Stated task ->
Retype each line exactly. Skip images.

Given information ->
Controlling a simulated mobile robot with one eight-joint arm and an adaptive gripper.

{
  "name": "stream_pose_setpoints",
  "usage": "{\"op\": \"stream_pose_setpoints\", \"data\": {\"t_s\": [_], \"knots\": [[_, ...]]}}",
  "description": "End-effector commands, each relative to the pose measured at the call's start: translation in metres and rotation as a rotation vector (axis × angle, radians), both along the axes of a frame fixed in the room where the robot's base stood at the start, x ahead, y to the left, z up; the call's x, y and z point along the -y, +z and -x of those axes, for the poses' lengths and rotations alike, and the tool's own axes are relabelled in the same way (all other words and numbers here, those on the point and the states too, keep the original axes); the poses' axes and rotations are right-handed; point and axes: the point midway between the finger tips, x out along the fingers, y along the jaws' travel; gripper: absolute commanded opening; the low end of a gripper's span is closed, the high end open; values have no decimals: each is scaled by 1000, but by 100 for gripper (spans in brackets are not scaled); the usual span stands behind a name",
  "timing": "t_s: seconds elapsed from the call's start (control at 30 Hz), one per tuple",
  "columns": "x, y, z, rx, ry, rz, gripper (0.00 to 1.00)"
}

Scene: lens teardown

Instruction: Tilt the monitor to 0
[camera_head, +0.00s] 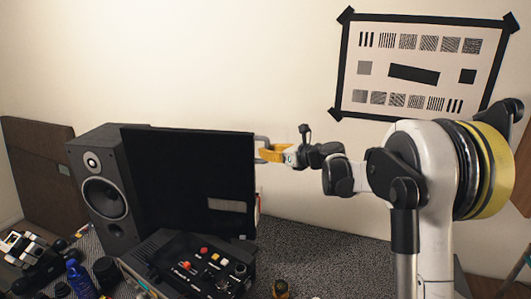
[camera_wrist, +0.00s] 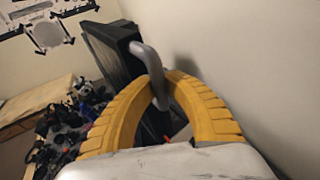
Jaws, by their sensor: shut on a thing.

Solution to this task ->
Controlling a simulated mobile robot with one eight-joint arm and an adaptive gripper.

{
  "name": "stream_pose_setpoints",
  "usage": "{\"op\": \"stream_pose_setpoints\", \"data\": {\"t_s\": [_], \"knots\": [[_, ...]]}}",
  "description": "End-effector commands, each relative to the pose measured at the call's start: translation in metres and rotation as a rotation vector (axis × angle, radians), both along the axes of a frame fixed in the room where the robot's base stood at the start, x ahead, y to the left, z up; the call's x, y and z point along the -y, +z and -x of those axes, for the poses' lengths and rotations alike, and the tool's own axes are relabelled in the same way (all other words and numbers here, those on the point and the states too, keep the original axes); the poses' axes and rotations are right-handed; point and axes: the point midway between the finger tips, x out along the fingers, y along the jaws' travel; gripper: absolute commanded opening; the low end of a gripper's span is closed, the high end open; values have no decimals: each is scaled by 1000, but by 100 for gripper (spans in brackets are not scaled); the usual span stands behind a name",
  "timing": "t_s: seconds elapsed from the call's start (control at 30 Hz), one per tuple",
  "columns": "x, y, z, rx, ry, rz, gripper (0.00 to 1.00)"
}

Scene: lens teardown

Instruction: Tilt the monitor to 0
[camera_head, +0.00s] 
[camera_wrist, +0.00s] 
Jaws, by their sensor: shut on a thing.

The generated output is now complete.